::: Data
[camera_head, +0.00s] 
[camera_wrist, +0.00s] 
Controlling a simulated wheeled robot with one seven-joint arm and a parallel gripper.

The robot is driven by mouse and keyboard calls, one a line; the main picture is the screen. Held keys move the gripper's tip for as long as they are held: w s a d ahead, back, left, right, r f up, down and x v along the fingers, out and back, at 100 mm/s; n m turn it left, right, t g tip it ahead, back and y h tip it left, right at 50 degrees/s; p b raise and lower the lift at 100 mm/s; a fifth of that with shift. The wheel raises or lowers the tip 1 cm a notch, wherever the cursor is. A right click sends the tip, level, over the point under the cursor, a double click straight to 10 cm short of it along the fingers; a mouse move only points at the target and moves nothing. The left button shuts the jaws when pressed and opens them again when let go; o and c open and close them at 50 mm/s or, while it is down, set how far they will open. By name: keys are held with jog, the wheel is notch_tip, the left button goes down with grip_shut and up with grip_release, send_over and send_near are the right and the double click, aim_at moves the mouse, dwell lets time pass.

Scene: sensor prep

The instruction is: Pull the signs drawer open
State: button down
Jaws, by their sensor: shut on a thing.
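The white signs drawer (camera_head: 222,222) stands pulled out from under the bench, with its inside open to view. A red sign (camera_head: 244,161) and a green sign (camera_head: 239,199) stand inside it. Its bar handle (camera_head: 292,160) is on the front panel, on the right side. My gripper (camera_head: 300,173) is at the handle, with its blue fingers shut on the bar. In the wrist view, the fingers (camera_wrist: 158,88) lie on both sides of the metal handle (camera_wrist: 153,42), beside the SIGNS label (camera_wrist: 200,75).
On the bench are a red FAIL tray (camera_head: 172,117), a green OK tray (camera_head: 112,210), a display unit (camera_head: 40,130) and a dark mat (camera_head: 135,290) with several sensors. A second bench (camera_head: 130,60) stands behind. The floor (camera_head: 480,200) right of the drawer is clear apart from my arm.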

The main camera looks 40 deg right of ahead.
::::::
**The exercise:** Return the listing above word for word.

**Output below:**
[camera_head, +0.00s] 
[camera_wrist, +0.00s] 
Controlling a simulated wheeled robot with one seven-joint arm and a parallel gripper.

The robot is driven by mouse and keyboard calls, one a line; the main picture is the screen. Held keys move the gripper's tip for as long as they are held: w s a d ahead, back, left, right, r f up, down and x v along the fingers, out and back, at 100 mm/s; n m turn it left, right, t g tip it ahead, back and y h tip it left, right at 50 degrees/s; p b raise and lower the lift at 100 mm/s; a fifth of that with shift. The wheel raises or lowers the tip 1 cm a notch, wherever the cursor is. A right click sends the tip, level, over the point under the cursor, a double click straight to 10 cm short of it along the fingers; a mouse move only points at the target and moves nothing. The left button shuts the jaws when pressed and opens them again when let go; o and c open and close them at 50 mm/s or, while it is down, set how far they will open. By name: keys are held with jog, the wheel is notch_tip, the left button goes down with grip_shut and up with grip_release, send_over and send_near are the right and the double click, aim_at moves the mouse, dwell lets time pass.

Scene: sensor prep

The instruction is: Pull the signs drawer open
State: button down
Jaws, by their sensor: shut on a thing.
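The white signs drawer (camera_head: 222,222) stands pulled out from under the bench, with its inside open to view. A red sign (camera_head: 244,161) and a green sign (camera_head: 239,199) stand inside it. Its bar handle (camera_head: 292,160) is on the front panel, on the right side. My gripper (camera_head: 300,173) is at the handle, with its blue fingers shut on the bar. In the wrist view, the fingers (camera_wrist: 158,88) lie on both sides of the metal handle (camera_wrist: 153,42), beside the SIGNS label (camera_wrist: 200,75).
On the bench are a red FAIL tray (camera_head: 172,117), a green OK tray (camera_head: 112,210), a display unit (camera_head: 40,130) and a dark mat (camera_head: 135,290) with several sensors. A second bench (camera_head: 130,60) stands behind. The floor (camera_head: 480,200) right of the drawer is clear apart from my arm.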

The main camera looks 40 deg right of ahead.

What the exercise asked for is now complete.